Through a selection of major works by seven artists, Alberto Magnelli (1888 – 1971), Gualtiero Nativi (1921 – 1999), Mario Nigro (1917 – 1992), Achille Perilli (1927 – 2021), Enrico Prampolini (1894 – 1956), Mauro Reggiani (1897 – 1980) and Luigi Veronesi (1908 – 1998), Esprit de géométrie en Italie 1940-1960 analyzes the gradual establishment of abstraction in Italy.
The exhibition focuses on fundamental and transformative decades for Italian painting. Enriched by the Futurist experience and the research of Vassili Kandinsky and the Bauhaus, artists began to form groups in the various poles of artistic creation – Forma 1 in Rome (Achille Perilli) and the Movimento Arte Concreta in Milan (Mario Nigro, Mauro Reggiani, Luigi Veronesi). They rejected traditional figurative painting in favor of a more experimental style based on simple forms, geometry and color.
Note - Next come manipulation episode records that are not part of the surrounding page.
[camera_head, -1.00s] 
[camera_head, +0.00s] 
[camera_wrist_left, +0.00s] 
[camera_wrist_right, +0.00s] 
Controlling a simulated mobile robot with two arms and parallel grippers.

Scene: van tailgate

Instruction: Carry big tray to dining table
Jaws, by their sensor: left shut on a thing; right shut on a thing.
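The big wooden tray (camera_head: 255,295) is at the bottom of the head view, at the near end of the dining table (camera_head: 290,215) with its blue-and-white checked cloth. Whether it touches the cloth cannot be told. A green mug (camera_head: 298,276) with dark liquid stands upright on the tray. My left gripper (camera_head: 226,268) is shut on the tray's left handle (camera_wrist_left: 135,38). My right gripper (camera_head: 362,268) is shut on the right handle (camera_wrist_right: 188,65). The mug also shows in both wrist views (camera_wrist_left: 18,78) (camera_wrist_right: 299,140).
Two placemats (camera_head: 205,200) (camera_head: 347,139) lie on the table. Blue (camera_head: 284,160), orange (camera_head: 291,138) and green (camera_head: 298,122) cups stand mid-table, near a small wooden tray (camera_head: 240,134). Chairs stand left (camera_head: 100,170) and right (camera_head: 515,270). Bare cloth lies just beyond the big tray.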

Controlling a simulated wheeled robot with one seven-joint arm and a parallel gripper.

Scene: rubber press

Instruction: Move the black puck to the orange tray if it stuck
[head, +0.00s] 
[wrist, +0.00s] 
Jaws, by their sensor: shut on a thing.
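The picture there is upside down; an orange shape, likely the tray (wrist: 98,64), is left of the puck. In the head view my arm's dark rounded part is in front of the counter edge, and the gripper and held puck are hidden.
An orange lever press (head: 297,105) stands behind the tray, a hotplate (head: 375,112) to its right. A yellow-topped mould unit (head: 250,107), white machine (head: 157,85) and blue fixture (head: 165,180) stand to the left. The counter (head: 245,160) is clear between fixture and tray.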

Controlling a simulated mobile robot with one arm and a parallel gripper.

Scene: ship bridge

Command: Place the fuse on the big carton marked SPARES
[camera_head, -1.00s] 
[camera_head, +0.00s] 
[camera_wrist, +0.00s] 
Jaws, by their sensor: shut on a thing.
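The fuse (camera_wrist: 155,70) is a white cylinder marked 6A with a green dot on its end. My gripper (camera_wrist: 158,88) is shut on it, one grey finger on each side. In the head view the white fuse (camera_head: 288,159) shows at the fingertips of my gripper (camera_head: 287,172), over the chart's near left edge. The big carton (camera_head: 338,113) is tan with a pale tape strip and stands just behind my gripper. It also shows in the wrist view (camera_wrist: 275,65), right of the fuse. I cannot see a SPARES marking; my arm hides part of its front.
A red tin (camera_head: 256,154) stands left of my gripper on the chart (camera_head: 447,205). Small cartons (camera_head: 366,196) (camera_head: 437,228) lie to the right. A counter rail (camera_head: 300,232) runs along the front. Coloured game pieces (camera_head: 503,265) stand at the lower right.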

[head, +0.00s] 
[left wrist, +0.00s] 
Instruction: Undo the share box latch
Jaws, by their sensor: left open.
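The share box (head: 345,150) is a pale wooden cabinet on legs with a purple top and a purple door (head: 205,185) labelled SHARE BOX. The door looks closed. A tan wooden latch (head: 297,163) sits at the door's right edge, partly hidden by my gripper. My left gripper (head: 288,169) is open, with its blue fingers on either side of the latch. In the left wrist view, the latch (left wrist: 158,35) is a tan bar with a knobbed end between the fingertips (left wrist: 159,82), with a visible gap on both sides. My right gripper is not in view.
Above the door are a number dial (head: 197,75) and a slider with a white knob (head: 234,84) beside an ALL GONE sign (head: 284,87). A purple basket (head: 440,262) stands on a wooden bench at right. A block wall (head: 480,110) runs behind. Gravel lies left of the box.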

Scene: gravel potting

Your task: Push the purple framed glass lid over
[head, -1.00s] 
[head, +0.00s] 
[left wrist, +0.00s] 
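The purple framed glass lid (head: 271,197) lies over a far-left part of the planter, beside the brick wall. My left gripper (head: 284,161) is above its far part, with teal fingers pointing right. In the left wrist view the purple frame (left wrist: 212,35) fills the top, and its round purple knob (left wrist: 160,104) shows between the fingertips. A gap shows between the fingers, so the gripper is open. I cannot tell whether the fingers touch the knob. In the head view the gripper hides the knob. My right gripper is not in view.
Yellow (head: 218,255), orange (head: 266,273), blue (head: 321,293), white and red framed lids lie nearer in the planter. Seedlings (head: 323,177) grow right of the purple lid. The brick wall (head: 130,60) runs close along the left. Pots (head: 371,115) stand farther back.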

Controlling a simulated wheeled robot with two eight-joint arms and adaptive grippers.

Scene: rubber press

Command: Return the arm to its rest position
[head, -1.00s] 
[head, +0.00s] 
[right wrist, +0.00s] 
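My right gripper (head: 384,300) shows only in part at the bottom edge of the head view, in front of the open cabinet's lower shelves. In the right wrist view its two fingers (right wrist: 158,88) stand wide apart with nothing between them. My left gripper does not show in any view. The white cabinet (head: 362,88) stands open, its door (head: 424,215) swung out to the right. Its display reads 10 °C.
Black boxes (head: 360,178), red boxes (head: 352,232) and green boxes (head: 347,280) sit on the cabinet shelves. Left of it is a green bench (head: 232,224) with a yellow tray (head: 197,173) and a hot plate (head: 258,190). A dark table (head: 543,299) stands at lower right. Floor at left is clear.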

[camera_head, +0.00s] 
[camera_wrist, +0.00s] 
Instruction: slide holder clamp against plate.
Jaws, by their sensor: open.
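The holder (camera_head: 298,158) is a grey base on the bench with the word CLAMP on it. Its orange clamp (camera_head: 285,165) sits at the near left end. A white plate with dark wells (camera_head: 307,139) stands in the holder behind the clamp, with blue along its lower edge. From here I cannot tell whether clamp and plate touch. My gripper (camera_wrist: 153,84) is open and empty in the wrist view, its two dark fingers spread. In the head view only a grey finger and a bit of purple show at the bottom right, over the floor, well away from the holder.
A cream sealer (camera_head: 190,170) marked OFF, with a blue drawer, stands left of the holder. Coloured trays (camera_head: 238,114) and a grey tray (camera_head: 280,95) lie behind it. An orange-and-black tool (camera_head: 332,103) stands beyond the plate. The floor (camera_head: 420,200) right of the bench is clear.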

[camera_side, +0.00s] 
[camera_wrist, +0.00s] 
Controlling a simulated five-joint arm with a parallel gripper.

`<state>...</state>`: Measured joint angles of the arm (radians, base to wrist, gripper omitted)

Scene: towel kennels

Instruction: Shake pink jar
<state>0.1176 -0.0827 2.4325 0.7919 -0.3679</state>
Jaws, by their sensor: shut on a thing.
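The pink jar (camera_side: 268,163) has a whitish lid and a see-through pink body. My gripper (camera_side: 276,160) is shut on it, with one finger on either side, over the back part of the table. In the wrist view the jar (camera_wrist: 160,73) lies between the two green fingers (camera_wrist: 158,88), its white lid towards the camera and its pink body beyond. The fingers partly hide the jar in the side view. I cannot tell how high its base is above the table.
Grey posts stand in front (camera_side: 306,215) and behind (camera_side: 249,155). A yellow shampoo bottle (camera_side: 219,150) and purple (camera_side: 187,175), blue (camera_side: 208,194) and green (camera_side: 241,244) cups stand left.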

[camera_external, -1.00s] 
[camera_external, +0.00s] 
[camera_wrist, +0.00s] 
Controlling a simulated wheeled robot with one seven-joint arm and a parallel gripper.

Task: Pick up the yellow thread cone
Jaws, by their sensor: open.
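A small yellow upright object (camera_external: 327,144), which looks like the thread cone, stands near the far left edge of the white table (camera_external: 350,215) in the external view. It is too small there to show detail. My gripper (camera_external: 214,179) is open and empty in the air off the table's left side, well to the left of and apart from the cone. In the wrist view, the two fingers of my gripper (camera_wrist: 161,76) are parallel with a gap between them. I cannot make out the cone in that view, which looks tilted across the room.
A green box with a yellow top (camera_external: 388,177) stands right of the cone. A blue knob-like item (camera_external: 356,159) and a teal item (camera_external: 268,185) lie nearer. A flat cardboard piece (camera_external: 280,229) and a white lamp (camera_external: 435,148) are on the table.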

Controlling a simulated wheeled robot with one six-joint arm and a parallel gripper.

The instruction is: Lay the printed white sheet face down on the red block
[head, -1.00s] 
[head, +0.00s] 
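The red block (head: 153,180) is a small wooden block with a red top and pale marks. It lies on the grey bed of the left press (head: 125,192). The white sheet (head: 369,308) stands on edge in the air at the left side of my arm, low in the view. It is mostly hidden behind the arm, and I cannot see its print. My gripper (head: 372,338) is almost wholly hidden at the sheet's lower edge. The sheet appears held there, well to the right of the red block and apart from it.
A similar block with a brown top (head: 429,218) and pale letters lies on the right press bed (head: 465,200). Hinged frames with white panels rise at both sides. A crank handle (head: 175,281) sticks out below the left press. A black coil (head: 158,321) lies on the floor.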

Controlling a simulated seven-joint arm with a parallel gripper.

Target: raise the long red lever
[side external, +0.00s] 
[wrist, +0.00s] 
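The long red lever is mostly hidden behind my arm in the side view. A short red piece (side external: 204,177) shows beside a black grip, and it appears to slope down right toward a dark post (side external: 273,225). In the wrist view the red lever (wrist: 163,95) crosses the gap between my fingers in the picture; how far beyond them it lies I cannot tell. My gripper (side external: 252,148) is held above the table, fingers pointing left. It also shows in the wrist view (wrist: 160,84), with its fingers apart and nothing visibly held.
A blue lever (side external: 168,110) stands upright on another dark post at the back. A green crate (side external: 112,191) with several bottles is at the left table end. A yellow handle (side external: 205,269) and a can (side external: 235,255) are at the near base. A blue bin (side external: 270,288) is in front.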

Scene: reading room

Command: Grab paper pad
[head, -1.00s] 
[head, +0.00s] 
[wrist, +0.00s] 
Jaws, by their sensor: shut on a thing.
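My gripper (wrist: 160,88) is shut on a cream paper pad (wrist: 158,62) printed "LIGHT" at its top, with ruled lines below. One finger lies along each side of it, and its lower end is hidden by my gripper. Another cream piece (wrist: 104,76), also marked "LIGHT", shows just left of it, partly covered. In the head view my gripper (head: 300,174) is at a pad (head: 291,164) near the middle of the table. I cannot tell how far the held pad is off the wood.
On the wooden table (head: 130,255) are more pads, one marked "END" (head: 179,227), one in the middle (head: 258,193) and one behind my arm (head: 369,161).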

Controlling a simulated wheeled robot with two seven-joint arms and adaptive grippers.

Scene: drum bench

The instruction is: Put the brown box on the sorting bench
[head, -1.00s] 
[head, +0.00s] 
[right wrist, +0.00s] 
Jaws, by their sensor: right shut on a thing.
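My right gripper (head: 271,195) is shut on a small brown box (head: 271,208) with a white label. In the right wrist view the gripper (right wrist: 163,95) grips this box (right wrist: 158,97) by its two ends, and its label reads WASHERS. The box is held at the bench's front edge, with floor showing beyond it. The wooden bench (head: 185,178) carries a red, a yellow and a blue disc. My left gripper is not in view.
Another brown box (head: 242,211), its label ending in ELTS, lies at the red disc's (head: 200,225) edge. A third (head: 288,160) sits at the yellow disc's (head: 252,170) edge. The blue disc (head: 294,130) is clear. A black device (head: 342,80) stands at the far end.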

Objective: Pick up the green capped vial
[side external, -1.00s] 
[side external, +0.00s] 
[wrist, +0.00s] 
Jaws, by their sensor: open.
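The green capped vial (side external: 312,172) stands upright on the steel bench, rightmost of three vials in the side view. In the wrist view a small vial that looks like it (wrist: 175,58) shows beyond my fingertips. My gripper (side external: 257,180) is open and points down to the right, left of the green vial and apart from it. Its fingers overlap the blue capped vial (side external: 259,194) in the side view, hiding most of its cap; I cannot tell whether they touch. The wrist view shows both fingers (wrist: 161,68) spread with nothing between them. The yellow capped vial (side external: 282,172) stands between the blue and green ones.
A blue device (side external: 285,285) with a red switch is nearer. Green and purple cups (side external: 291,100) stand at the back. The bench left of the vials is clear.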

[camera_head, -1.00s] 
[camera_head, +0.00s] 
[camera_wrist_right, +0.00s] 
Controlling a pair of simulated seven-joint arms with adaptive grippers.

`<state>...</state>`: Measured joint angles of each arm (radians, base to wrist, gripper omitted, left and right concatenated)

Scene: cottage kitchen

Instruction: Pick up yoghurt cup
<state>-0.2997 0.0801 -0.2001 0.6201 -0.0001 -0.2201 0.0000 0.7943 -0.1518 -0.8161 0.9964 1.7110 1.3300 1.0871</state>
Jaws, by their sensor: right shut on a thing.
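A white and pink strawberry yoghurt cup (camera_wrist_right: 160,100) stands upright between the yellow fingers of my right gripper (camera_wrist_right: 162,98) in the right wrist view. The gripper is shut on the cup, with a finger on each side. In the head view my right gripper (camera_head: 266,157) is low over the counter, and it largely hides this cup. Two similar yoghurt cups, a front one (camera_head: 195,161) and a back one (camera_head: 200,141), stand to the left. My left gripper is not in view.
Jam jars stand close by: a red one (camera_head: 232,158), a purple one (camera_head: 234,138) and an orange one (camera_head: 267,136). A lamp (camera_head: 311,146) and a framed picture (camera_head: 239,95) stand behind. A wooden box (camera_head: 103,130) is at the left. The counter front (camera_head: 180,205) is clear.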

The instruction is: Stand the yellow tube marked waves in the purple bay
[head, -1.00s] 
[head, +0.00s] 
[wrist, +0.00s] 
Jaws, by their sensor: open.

Of all the galleries in the Tornabuoni group, it is the Parisian gallery of Tornabuoni Art that serves as the setting for this exhibition, an echo of the links, ever more strongly recognized, of these Italian artists with the Paris art scene. Indeed, most of these artists travel to Paris, where they spend formative periods of varying length, encountering the work of Pablo Picasso, Henri Matisse and the Abstraction-Création group.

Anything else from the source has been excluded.